We have revised the filing to include an explanatory note regarding the revisions.
2.
We have revised the filing to include the statement specified by Item 15T(b)(4). In Item 15, Paragraph (2), we have included the following statement, “This annual report does not include an attestation report of the Company’s registered public accounting firm regarding internal control over financial reporting. Management’s report was not subject to attestation by the company’s registered public accounting firm pursuant to temporary rules of the Securities and Exchange Commission that permit the company to provide only management’s report in this annual report.”
3.
Upon the final filing of our amended Form 20-F for the year ended December 31, 2007, our auditors’ audit report will include a reference to the “restated” financial statements for the years ended December 31, 2007 and 2006. This will include an additional paragraph referencing the restatement highlights to Note 10 of the financial statements.
4.
We have amended our financial statements to incorporate the restatements for the years ended December 31, 2007 and 2006 as “Restated – Note 10”. By incorporating our restatements for both of our December 31, 2007 and 2006 year-ends in the Form 20-F/A for the year ended December 31, 2007, we have alleviated the need to file a Form 20-F/A for the year ended December 31, 2006.
5.
We erroneously omitted the cumulative data in our filing dated September 22, 2008 and have included the accumulated columns, using an incorporation date of October 30, 1997, for both our Statement of Operations and Statement of Cashflows in the Form 20-F/A filing for the year ended December 31, 2007.
6.
Our acquisition of the mineral properties on November 27, 2006 included 100% of the mineral rights in the mining claims located near Tombstone, Arizona.

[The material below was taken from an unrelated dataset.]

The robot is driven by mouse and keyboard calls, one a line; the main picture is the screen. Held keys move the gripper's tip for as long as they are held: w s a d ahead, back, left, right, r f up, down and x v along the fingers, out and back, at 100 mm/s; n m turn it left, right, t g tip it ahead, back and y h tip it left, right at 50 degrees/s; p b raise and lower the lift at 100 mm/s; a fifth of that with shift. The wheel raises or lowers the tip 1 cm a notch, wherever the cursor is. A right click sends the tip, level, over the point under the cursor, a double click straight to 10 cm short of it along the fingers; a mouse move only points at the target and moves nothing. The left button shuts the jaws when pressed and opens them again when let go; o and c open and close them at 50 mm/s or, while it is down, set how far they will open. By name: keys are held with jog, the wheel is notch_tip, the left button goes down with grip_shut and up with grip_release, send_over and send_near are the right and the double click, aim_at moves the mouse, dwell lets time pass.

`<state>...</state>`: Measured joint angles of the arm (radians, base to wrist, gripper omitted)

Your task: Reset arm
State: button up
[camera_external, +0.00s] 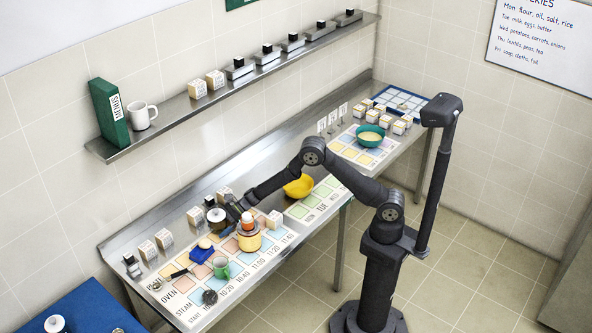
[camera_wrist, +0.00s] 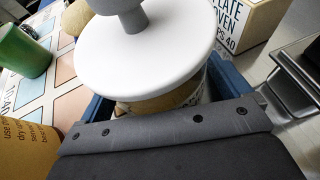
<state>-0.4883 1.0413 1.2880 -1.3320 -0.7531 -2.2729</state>
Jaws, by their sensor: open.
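My gripper (camera_external: 230,209) is low over the near-left part of the steel counter. In the wrist view its blue fingers (camera_wrist: 160,95) stand apart on either side of a tan pot (camera_wrist: 160,105) with a white lid (camera_wrist: 145,45) and grey knob. The pot sits between the fingers; whether they touch it is hidden. In the outside view the white lid (camera_external: 216,215) shows just left of my gripper. The lower arm reaches across the counter from its floor stand, elbow raised.
A yellow bowl (camera_external: 298,186) sits farther right. A wall shelf (camera_external: 170,122) runs above.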

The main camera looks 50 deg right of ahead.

Our acquisition cost of $900,000, comprised of $100,000 cash and $800,000 in common shares, did not include the related land surfaces.
We have reconsidered our position on the impairment of the mineral properties and determined that, as at and for the year ended December 31, 2006, there was no support that indicated that an impairment of the properties occurred especially given the fact that we had acquired the properties approximately one month before year-end. Therefore, we have included the acquisition cost of the mineral properties as a viable asset as at December 31, 2006.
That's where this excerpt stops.